ところで、ギリシャの神は多神教なので、そのキャラも色とりどりである。その頂点に座すのは全能の神ゼウスであるが、この神は全能ではあるが、性格的には自己中心的であり、その意味では、完全とは程遠い。日本の神様もだいたいそうだが、神といっても欠点だらけなのである。(欠点だらけだけど神様なんだからしょうがないかあ、というのが日本の感覚?)
ところが、ユダヤの「神」は、ほんとうの「完全」なのである。こんな「神」はそんじょそこらにはいない。そういう「神」を、モーセは、最初に見つけた。ユダヤ民族に言わせれば、いにしえから、「神」はすべての民族に話しかけてきた。ただその声をまともに受け取った最初の民族が、ユダヤ民族だったということだ。
イスラム教では、「神」の偶像崇拝の禁止が固く守られ、その代わり建築などの装飾美術が発達した。キリスト教でも、東ローマ帝国の流れを汲む東方教会(ロシア正教など)では、「イコン」と呼ばれるものがつくられた。偶像崇拝はいけないというはじめの原則と、像を「拝みたい」という民衆の願望との間をとったような形となっている。
15世紀にドイツのグーテンベルグにより印刷機が発明された。そのおかげで聖書が以前よりも容易に手に入るようになると、宗教改革の大津波が押しよせた。「神」である『聖書』はここにあるのだから、ローマ教会などいらない、という新しい考え方だ。危機感を感じたカトリックからは「イエズス会」が生まれた。そして、“宗教画”はその時代の大きなうねりを感じとり、ダイナミックに、動きを描くようになった。これがルーベンス、ベルニーニなどに代表される‘バロック時代’である。

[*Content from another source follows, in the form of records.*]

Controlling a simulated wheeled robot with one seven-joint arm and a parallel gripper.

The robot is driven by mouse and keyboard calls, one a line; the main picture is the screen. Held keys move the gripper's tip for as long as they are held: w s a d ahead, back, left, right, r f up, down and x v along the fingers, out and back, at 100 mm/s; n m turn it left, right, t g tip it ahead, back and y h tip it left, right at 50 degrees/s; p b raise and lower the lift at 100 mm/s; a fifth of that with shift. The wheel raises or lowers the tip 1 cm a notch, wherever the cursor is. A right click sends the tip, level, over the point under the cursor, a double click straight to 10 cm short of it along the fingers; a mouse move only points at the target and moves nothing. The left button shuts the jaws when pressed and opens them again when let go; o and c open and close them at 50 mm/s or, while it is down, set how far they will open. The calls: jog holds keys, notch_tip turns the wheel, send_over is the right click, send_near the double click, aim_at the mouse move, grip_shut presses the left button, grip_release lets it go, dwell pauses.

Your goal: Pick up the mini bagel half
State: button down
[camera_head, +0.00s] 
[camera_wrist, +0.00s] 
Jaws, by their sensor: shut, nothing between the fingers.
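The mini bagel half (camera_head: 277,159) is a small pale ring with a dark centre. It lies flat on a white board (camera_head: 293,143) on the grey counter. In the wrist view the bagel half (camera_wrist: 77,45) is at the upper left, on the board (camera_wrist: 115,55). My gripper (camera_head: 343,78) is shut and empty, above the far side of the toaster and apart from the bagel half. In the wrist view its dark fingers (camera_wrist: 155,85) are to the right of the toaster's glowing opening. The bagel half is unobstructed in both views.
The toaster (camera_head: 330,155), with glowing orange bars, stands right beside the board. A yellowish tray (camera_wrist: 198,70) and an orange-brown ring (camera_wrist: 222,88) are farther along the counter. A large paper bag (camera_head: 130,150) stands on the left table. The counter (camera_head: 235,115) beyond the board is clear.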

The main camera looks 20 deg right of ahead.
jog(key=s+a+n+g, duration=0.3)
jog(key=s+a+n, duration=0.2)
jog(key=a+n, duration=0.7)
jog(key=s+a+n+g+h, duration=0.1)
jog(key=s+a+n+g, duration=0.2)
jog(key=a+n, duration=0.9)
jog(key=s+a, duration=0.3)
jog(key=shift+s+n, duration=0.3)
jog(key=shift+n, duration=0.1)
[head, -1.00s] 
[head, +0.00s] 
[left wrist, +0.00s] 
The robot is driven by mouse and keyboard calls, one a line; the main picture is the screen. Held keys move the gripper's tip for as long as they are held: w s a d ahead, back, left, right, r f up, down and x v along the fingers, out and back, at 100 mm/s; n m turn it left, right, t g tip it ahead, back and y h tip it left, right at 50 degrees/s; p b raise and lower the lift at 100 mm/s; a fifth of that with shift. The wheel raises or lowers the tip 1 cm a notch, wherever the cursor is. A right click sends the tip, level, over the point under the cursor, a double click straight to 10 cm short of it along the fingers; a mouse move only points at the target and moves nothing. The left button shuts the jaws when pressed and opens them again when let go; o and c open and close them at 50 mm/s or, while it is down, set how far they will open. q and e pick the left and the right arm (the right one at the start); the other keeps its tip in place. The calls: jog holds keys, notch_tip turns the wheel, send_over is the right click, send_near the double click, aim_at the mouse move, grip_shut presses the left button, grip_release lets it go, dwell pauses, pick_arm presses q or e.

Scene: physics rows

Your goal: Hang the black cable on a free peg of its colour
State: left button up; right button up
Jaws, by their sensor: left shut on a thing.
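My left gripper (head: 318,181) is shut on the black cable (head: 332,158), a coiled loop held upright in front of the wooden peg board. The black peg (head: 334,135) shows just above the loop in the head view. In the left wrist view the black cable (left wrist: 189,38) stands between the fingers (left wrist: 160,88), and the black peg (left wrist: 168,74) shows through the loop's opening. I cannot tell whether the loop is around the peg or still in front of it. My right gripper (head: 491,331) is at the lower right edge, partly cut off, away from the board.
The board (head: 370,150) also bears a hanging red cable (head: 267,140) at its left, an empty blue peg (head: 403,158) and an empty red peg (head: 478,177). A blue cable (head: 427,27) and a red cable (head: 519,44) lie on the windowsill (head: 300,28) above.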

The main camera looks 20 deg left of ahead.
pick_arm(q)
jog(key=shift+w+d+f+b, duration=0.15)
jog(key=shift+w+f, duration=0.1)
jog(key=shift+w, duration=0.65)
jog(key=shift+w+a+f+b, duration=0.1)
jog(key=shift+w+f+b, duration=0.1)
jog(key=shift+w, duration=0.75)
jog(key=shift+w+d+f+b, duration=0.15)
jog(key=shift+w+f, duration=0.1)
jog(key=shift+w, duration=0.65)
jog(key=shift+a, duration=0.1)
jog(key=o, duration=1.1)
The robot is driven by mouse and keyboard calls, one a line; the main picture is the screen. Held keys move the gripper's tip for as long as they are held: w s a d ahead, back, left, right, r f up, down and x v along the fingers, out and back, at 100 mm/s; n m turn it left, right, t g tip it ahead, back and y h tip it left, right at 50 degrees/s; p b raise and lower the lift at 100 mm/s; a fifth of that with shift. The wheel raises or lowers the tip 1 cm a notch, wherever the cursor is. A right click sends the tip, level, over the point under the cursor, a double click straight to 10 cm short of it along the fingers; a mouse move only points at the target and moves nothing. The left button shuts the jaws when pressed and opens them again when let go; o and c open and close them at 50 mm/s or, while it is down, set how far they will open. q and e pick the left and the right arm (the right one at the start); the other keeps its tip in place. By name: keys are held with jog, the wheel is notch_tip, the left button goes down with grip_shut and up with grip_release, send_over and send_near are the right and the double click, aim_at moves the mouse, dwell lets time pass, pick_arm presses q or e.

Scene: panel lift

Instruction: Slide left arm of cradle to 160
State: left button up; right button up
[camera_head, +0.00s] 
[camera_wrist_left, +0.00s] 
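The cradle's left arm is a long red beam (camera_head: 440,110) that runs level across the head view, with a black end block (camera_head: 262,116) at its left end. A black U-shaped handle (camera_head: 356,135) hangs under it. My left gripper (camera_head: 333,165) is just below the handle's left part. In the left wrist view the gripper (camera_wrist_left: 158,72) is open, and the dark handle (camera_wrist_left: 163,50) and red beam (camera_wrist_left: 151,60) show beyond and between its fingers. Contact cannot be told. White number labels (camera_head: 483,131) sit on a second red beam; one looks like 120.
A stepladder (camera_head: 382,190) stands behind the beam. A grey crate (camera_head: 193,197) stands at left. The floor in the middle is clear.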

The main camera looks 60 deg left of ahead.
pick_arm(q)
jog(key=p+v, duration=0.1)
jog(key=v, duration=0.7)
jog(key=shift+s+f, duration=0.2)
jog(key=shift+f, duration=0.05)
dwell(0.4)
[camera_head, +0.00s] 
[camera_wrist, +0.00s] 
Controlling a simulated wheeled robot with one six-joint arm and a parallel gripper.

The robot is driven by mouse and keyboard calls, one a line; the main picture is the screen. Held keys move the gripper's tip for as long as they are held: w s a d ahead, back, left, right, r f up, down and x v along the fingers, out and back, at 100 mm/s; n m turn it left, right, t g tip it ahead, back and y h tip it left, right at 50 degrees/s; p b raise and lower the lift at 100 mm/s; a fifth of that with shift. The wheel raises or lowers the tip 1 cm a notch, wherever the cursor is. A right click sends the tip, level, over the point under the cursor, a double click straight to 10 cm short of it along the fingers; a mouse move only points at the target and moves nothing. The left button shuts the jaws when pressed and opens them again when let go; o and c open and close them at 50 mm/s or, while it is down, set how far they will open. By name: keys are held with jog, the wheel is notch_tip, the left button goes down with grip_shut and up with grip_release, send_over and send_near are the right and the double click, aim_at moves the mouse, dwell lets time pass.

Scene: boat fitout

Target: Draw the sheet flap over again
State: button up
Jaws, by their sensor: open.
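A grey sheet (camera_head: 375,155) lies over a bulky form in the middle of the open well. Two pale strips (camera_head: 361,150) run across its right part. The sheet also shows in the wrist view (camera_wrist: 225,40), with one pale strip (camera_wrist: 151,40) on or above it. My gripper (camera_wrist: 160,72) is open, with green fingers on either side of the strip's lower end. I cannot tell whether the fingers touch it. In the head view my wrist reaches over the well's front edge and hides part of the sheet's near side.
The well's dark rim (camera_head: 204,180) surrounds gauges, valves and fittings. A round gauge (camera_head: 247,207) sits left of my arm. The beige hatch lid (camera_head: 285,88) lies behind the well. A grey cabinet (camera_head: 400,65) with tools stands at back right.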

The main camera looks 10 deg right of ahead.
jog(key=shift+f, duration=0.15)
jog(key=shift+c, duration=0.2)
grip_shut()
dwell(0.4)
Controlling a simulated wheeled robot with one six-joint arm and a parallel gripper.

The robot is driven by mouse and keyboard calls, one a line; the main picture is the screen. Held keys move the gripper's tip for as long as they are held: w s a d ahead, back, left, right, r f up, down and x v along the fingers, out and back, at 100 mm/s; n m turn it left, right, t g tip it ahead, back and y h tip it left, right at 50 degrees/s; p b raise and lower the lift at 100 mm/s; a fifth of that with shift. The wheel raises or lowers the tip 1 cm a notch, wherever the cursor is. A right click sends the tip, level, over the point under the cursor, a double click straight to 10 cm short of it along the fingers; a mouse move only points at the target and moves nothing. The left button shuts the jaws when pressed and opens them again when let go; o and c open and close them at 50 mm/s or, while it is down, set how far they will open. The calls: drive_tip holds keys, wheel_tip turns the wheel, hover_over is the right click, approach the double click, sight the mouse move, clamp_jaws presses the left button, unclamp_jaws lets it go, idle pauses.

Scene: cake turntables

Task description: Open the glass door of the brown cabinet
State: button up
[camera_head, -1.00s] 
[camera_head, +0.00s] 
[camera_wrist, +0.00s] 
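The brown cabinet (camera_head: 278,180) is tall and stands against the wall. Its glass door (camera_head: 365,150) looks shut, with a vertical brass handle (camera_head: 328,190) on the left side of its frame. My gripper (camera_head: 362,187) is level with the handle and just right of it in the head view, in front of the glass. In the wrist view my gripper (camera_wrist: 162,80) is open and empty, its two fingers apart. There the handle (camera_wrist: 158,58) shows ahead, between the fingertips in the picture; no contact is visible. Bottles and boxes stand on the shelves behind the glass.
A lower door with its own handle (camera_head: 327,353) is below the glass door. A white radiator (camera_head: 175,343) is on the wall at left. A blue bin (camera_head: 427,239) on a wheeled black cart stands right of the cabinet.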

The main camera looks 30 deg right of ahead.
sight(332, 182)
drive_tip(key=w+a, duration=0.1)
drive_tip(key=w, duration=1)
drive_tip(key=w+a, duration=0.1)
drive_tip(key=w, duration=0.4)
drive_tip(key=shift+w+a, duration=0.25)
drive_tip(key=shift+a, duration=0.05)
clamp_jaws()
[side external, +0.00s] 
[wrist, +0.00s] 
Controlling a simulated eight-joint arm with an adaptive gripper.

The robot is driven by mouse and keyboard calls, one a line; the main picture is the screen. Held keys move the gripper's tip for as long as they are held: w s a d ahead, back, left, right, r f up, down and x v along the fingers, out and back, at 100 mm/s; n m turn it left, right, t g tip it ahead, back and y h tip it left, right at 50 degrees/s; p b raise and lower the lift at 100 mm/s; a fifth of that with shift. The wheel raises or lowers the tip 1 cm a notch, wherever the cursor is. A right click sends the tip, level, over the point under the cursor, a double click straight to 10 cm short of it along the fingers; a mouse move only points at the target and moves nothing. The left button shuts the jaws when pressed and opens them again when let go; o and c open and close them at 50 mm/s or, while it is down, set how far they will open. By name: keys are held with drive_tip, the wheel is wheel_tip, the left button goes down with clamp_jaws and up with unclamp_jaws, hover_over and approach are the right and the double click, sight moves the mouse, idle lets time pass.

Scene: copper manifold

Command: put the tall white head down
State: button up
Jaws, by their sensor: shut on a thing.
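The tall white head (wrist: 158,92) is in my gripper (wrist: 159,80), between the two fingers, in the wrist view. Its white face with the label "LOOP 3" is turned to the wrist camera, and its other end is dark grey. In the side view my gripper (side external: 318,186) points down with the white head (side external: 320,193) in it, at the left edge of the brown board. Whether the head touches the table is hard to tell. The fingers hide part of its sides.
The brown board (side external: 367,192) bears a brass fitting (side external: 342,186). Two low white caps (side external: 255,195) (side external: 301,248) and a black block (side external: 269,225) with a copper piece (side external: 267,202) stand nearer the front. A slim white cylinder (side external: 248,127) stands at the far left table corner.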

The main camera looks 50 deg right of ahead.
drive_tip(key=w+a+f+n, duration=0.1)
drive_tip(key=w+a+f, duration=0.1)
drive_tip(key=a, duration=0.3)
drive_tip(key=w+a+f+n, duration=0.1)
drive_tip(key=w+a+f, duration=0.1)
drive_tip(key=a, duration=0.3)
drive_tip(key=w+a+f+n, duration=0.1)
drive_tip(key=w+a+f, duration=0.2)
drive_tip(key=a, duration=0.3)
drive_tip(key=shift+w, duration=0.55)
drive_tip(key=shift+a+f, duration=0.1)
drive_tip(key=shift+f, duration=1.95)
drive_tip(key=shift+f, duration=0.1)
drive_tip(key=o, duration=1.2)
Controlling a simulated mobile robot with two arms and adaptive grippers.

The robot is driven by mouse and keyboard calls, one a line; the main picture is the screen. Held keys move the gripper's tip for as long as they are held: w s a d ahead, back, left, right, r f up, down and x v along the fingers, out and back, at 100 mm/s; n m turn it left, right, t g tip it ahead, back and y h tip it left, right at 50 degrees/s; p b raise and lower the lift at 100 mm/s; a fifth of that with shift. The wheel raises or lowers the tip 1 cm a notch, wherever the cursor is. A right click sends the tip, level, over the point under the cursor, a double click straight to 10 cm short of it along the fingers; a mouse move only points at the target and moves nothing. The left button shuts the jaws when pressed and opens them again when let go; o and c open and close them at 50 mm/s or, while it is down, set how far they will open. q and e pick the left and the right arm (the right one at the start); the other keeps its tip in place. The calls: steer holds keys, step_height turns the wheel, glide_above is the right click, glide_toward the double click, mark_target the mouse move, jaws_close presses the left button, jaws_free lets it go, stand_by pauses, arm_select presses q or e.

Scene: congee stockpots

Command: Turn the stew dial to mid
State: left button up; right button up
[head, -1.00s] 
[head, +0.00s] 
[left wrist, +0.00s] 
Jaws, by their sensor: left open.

19世紀になって、写真の技術が実用化されてくると、今度は「リアルな絵」を描く意味がなくなってきた。写真がその役目を奪ってしまったのだ。肖像画を主な仕事にしてきた沢山の職人的な画家たちは不必要になってきた。
そこで生まれたのが、印象派をはじめとする芸術、“近代絵画”である。これはパリを中心として生まれた。「リアルな絵」から、一歩前進し、新しい意味を見出そうとしたのである。
“近代絵画”は、19世紀後半から、20世紀にかけて発展し、世界の画家達はパリに集まった。
ヒトラーは“近代絵画”を“退廃芸術”としてにくみ、没収した。このことが小説『ムーンレディの記憶』のモディリアーニ謎の絵のゆくえに関わってくる…、という設定である。
モディリアーニはイタリア・トスカーナ地方に生まれた。フィレンツェ生まれではないが、その近くである。フランス・パリに出たのは1906年。イタリアで生まれ、パリで絵を描くなら、これは画家として「王道」だ。しかもユダヤの「神」もついている。宗教心はあまりもっていなかったかもしれないが。
没したのは1920年。35歳。墓はパリ、ペール・ラシューズ墓地にあるが、ここには沢山の有名人が眠っているようだ。たとえば、マリア・カラス(歌手)、プルースト(作家)、コロー(画家)、ショパン(作曲家)など。
アンネ・フランクは、「絵ごころ」はもっていなかったようだ。ただ、『アンネの日記』の中の架空のともだちの「親愛なるキティ」は、小学校の時の友達のキティという説もある。(アンネの父はそう考えていたようだ。) このキティは、絵を描くのがとくいだった。アンネが話を書いてキティが絵をつける、そういうことをやっていたという。
◇ ◇ ◇ ◇
さて、そろそろ、この「はんどろやノート」、幕引きを考えています。 あと少し、書きます。